次に、制御部11は、供給対象の個別キーがあるか否かを判断する(ステップS103)。ここにおいて、制御部11は、未だ応答処理サーバ30から端末IDを取得していなかったり、既に供給対象となった個別キーの供給が終了したりした場合には、供給対象の個別キーがないと判断する(ステップS103;NO)。この場合も、制御部11は、供給対象とするアクセスキーとして共用キーを選択する(ステップS105)。そして、制御部11は、ステップS105の処理で選択した共用キーを、音響透かしを利用して端末装置20に供給する。
この場合、制御部11は、図10(a)に示すように、共用キーの供給期間のみならず、個別キーの供給期間にも共用キーをする。
制御部11は、ステップS103の処理で供給対象の個別キーがあると判断すると(ステップS103;YES)、供給対象とするアクセスキーとして個別キーを選択する(ステップS104)。そして、制御部11は、ステップS104の処理で選択した共用キーを、音響透かしを利用して供給することとなる。
ここにおいて、制御部11は、現在供給対象である個別キーを、端末IDの取得順に従った順に供給する。例えば、図10(b)に示すように、供給対象の個別キーが「1」の場合、制御部11は、「個1」で表される個別キーを各個別キーの供給期間に供給する。よって、共用キーと供給対象の全個別キーとが供給される1周期の長さは、T1+T2となる。すなわち、供給対象の個別キーが「1」の場合、T1+T2の期間毎に同じパターンでアクセスキーが供給される。

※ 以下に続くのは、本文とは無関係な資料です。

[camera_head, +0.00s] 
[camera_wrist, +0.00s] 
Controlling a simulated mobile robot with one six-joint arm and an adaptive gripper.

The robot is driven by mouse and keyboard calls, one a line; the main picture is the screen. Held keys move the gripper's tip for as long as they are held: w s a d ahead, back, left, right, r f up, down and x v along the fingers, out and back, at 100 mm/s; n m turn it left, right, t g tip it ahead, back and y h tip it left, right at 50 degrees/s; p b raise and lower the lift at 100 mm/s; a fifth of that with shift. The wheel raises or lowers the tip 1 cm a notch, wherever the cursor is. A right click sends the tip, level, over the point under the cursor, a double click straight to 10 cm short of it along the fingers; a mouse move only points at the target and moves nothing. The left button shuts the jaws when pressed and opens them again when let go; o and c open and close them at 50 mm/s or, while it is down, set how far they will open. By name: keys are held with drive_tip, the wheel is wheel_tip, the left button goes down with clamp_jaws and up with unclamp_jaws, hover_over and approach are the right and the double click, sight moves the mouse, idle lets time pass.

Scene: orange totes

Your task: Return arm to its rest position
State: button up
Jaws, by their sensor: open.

例えば、図10(c)に示すように、供給対象の個別キーが「3」の場合、制御部11は、「個1」→「個2」→「個3」という順で個別キーを供給する。よって、共用キーと供給対象の全個別キーとが供給される1周期の長さは、3(T1+T2)となる。すなわち、供給対象の個別キーが「3」の場合、3(T1+T2)の期間毎に同じパターンでアクセスキーが供給される。このように供給対象の個別キーが多くなるほど、1周期の長さは長くなる。これは、アクセスキー供給装置10が、音響透かしにより個別キーと共用キーとを排他的に選択する必要があるからである。また、この供給パターンによれば、、アクセスキー供給装置10は共用キーが比較的高い頻度で供給するので、放音エリア内の端末装置20は速やかに共用キーを取得することができる。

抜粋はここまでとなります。